Teens And Adults Compete For Work

By Brien McElhatten

June 18, 2010 Updated May 10, 2010 at 5:34 PM EDT

FORT WAYNE, Ind. (Indiana's NewsCenter) - All is fair in love and war, but what about the workforce?

Summer jobs in the quick service and retail industries have traditionally been the domain of teenagers looking to save money for school or fund summer trips, but the recession has forced those teens to compete against adults who are desperate for work.

"When you have a recession and you're looking for a job, you're competing against everyone else who's looking for a job," explained John Kessler, Director of the Center for Economic Education at IPFW.

Figures from the Bureau of Labor Statistics pin the number of unemployed 16 to 19 year-olds looking for work at 26%. That's four percent higher than 2009 levels.

That's causing problems for teens like Damian Wood. The Huntington native has applied for 13 different jobs so far, and is still searching.

"It's pretty frustrating because I see a lot of other people getting jobs. I'm just trying to save up money," said Wood.

Wood's mother, Heather, says summer jobs are about more than the money.

"They need to learn responsibility," she said. "Adults who have been laid off are getting the jobs first, that's understandable.
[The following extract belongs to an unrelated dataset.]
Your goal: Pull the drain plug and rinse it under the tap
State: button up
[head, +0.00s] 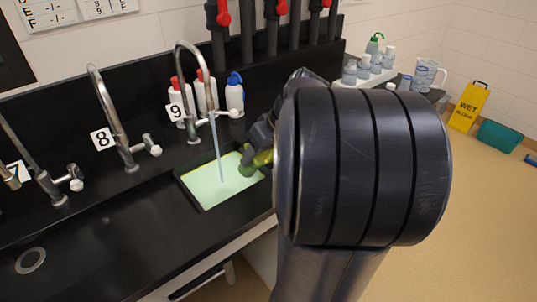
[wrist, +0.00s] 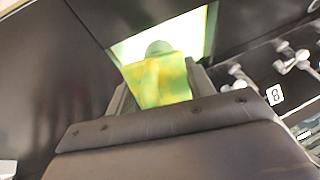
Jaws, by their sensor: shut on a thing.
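My gripper (head: 261,143) is at the right side of the sink (head: 184,184) and shut on a yellow-green block-like piece (wrist: 160,82). A rounded grey-green end (wrist: 158,47) shows just beyond it; together they look like the drain plug (head: 247,168), held over the sink's right part. The sink shows a pale green fill. The tap marked 9 (head: 190,62) is running, and its water stream (head: 217,148) falls into the sink, left of the held piece and apart from it. My arm hides part of the gripper in the head view.
Taps 8 (head: 112,115) and 7 (head: 40,165) stand to the left on the black counter (head: 110,220). Bottles with red and blue caps (head: 234,95) stand behind tap 9. Glassware (head: 427,75) and a yellow wet-floor sign (head: 468,106) are at the right.

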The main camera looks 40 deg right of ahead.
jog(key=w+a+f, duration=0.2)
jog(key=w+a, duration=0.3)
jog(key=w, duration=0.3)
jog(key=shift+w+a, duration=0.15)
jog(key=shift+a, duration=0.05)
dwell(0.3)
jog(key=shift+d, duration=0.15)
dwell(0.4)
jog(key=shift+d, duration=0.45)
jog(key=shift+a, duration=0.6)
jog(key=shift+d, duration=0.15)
But it it making it hard for teens to save for college."

The teen unemployment rate has been steadily increasing over the last five years. Experts say the minimum wage increase has also played a role in limiting the number of positions available to teens.

While young people might face stiff competition from more experienced adult workers, they can remain competitive.

Some of the best strategies for finding work include networking with as many people as you can, brushing up on resume writing and gaining experience in smaller jobs like babysitting and lawn mowing. Those temporary jobs can generate great references and experience.